Return the full listing exactly as it is written.

## BEGIN Dataset section

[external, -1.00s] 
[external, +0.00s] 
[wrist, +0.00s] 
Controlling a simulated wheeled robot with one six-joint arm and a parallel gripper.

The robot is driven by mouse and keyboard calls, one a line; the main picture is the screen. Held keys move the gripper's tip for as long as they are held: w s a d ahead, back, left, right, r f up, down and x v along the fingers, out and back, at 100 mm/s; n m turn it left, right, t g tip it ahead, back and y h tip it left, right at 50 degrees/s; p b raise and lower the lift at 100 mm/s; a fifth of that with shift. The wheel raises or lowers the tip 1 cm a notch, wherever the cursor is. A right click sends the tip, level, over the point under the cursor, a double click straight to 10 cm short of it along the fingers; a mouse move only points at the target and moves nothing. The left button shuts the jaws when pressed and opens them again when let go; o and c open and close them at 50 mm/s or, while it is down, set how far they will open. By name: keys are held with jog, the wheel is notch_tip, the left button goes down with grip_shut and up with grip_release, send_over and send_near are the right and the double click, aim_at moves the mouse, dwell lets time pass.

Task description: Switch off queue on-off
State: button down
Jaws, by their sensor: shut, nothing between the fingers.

## END Dataset section

Solved exercise
[external, -1.00s] 
[external, +0.00s] 
[wrist, +0.00s] 
Controlling a simulated wheeled robot with one six-joint arm and a parallel gripper.

The robot is driven by mouse and keyboard calls, one a line; the main picture is the screen. Held keys move the gripper's tip for as long as they are held: w s a d ahead, back, left, right, r f up, down and x v along the fingers, out and back, at 100 mm/s; n m turn it left, right, t g tip it ahead, back and y h tip it left, right at 50 degrees/s; p b raise and lower the lift at 100 mm/s; a fifth of that with shift. The wheel raises or lowers the tip 1 cm a notch, wherever the cursor is. A right click sends the tip, level, over the point under the cursor, a double click straight to 10 cm short of it along the fingers; a mouse move only points at the target and moves nothing. The left button shuts the jaws when pressed and opens them again when let go; o and c open and close them at 50 mm/s or, while it is down, set how far they will open. By name: keys are held with jog, the wheel is notch_tip, the left button goes down with grip_shut and up with grip_release, send_over and send_near are the right and the double click, aim_at moves the mouse, dwell lets time pass.

Task description: Switch off queue on-off
State: button down
Jaws, by their sensor: shut, nothing between the fingers.

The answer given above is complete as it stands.